By Newton-Raphson method, the positive root of \(x^4 - x - 10 = 0\) is:

• A. 1.871
• B. 1.868
• C. 1.856
• D. None of these

Hint:

Newton-Raphson converges quadratically; choose initial guess close to the root.

Answer 1

The Correct Option is A

The given equation is \(x^4 - x - 10 = 0\). We need to find the positive root using the Newton-Raphson method. This method is an iterative numerical technique to find successively better approximations to the roots (or zeroes) of a real-valued function.

The Newton-Raphson formula is given by: \(x_{n+1} = x_n - \frac{f(x_n)}{f'(x_n)}\)

Here, we first need to determine the function \(f(x)\) and its derivative \(f'(x)\):

• Function: \(f(x) = x^4 - x - 10\)
• Derivative: \(f'(x) = 4x^3 - 1\)

We start with an initial guess \(x_0\). Let's take \(x_0 = 2\) (since value is near to root), and apply the Newton-Raphson formula:

1. Compute \(f(x_0) = 2^4 - 2 - 10 = 4\)
2. Compute \(f'(x_0) = 4 \cdot (2^3) - 1 = 31\)
3. Next approximation: \(x_1 = 2 - \frac{4}{31} = 1.871\)

The obtained value of \(x_1\) is 1.871, which matches with one of the given options as the positive root of the equation.
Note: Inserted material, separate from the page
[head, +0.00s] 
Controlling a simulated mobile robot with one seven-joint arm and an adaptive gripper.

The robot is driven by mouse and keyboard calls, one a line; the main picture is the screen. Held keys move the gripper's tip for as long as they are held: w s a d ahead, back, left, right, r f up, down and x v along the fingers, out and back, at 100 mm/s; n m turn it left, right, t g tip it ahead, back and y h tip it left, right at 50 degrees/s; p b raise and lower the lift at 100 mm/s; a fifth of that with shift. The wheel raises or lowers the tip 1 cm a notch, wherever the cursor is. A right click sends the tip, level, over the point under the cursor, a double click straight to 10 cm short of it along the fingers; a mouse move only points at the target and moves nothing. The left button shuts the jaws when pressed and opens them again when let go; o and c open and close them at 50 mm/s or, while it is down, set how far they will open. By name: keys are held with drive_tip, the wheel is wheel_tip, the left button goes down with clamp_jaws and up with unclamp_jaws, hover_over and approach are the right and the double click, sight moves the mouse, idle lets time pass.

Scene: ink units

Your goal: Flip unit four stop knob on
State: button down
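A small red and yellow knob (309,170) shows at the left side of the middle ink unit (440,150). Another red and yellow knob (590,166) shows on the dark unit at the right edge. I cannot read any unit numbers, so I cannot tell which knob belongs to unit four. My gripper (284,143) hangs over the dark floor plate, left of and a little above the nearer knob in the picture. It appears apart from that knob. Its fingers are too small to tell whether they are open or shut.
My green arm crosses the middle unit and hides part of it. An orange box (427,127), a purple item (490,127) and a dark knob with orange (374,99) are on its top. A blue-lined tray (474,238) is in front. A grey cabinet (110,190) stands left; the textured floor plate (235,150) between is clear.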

Checking this using the options:

• Option 1: 1.871 - Close match
• Option 2: 1.868 - Lesser
• Option 3: 1.856 - More discrepant
• Option 4: None of these - Not applicable here since 1.871 is a suitable solution.

Thus, the positive root of the equation \(x^4 - x - 10 = 0\) using the Newton-Raphson method is 1.871.